Since becoming Turkey’s president in August, Recep Tayyip Erdogan has turned this once-ceremonial post into a new seat of power that is transforming how Turkey is ruled — and he is making sure the seat in question has all the trappings too.
The new palace, inaugurated last week, was originally intended for the prime minister, and comes at a cost of about US$615 million (Dh2.26 billion), the official Anadolou news agency reported finance minister Mehmet Simsek as saying. The Airbus jet cost $185m, according to Mr Simsek, after it was refitted with Mr Erdogan’s own design specifications.
The largesse has drawn the ire of opponents who accuse Mr Erdogan of tramping on the country’s political system, said Atilla Yesilada, an economist at GlobalSource Partners, a New York-based consultancy.
The palace, which was constructed against court orders in a national park, shows Mr Erdogan’s “increasing sense of being above the country he governs and the rule of law,” Mr Yesilada said. “Whoever criticises Erdogan and the ruling elite’s behaviour is labelled a betrayer of the nation.”
Mr Erdogan’s office did not comment when contacted. Mr Erdogan told a meeting of the ruling AKP on March 5 that “no one can prevent the completion of this building. If they are powerful enough, let then come and demolish it.”
The new presidential pad, the AK Saray, or White Palace — a play on the name of Turkey’s ruling AKP — was also designed, in part, by Mr Erdogan. It has 1,000 rooms, green granite inlays, and washrooms with silk wallpaper, said Tezcan Karakus Candan, head of Ankara’s Chamber of Architects, which tried to stop the building work with 33 court cases starting in 2007. Mature plane trees in the grounds, which probably cost about $3,750 apiece to import, subsequently died, she said.

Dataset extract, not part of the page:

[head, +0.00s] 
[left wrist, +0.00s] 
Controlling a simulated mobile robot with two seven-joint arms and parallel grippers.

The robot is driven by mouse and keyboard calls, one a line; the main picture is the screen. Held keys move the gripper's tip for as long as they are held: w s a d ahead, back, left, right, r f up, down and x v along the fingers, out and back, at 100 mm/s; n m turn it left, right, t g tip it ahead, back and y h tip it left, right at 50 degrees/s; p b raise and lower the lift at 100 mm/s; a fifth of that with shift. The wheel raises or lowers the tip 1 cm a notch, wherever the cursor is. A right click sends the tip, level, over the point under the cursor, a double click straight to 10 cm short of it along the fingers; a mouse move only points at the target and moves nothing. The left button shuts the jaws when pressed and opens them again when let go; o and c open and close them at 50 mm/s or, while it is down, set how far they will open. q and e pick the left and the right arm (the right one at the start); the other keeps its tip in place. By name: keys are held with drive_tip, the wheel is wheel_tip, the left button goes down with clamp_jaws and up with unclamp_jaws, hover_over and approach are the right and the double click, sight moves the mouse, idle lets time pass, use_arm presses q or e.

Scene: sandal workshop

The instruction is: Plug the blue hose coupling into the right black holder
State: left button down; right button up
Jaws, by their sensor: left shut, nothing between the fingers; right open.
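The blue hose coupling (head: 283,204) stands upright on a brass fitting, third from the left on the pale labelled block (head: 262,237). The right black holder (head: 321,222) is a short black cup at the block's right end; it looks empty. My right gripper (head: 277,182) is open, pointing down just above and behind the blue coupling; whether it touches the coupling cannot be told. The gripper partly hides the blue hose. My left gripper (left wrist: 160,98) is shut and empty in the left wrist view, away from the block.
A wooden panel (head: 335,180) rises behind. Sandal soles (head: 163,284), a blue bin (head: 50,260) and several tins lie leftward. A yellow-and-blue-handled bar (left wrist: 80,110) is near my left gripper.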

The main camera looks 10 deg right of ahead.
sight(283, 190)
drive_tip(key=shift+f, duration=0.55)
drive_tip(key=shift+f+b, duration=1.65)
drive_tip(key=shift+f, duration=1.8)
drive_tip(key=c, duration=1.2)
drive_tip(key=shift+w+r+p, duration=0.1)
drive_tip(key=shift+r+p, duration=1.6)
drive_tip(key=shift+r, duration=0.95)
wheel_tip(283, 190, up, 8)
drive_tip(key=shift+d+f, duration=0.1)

The palace’s floor area of 289,000 square metres exceeds that of the world’s current largest residential palace, the Istana Nurul Iman palace of the Sultan of Brunei, which was completed in 1984 at a cost of $442 million, according to the Guinness Book of Records.
Mr Erdogan has repeatedly said he would like to replace Turkey’s parliamentary system with a more presidential one. So far, his supporters have lacked the two-thirds parliamentary majority necessary to alter the constitution. Even so, Mr Erdogan says he’ll be an “active” president by chairing weekly cabinet meetings, which former heads of states rarely did.
Mr Erdogan has vowed to work closely with prime minister Ahmet Davutoglu who will use the former presidential residence for receptions. “The new Turkey should express itself with something new,” Mr Erdogan said, referring to the plane and the other trappings of his office.